The history of the pattern book is a long one. Its origins can be traced to the Ten Books on Architecture of the Roman architect Vitruvius (c. 80-70 BC). However, the idea of pattern books really came of age with the publication of I Quattro Libri dell’ Architettura (The Four Books of Architecture) by Andrea Palladio (1508-1580) in 1570. Villas and palazzi of refined elegance and beauty were displayed on his pages, and through the wide dissemination of the book, available from the 1660s in English translations, the Palladian style became an inspiration to architects from Christopher Wren to Inigo Jones to Edward Lovett Pearce. The Archive holds a copy of the 1742 edition of Giacomo Leoni’s translation of the Quattro Libri  which once belonged to James Gandon, and later to William Henry Byrne.

Palladio
Part of the title page of 1742 edition of Giacomo Leoni’s translation of Palladio’s Quattro Libri with the signature of James Gandon. The William Darcy who also signed the page is otherwise unknown.

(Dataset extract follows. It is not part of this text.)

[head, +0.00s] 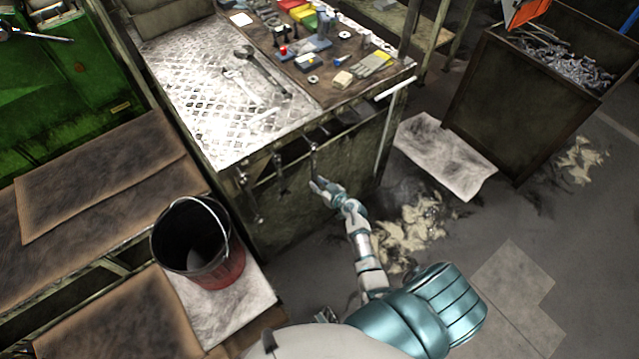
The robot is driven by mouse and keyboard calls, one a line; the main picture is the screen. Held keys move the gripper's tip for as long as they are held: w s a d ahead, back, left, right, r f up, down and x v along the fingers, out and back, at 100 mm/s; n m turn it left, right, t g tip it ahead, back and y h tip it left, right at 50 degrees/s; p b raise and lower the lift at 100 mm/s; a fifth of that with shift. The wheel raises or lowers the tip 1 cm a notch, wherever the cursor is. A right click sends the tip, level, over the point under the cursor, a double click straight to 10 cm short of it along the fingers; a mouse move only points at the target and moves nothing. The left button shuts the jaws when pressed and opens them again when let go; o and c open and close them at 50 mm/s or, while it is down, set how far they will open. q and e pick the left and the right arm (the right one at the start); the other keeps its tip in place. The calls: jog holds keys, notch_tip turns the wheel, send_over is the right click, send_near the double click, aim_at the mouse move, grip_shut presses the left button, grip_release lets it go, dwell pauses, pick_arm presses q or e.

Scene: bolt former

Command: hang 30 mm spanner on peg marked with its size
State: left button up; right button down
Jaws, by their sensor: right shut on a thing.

Architectural treatises soon developed into more than discussions on the use of the classical orders for grander houses and public buildings, so that by the late 18th and early 19th centuries they became a means for architects to display their suggestions for more modest buildings.  British architects such as John Plaw, Francis Goodwin and John B. Papworth produced books on rural residences, villas, cottage ornée, gate lodges, cottages and farm buildings. Irish examples of the genre are quite rare but include Twelve Designs of Country Houses by ‘A Gentleman’, published in Dublin in 1757, and Lady Helena Domvile’s Eighteen Designs for Glebe Houses and Rural Cottages, 1840, all the rarer because of the gender of the author.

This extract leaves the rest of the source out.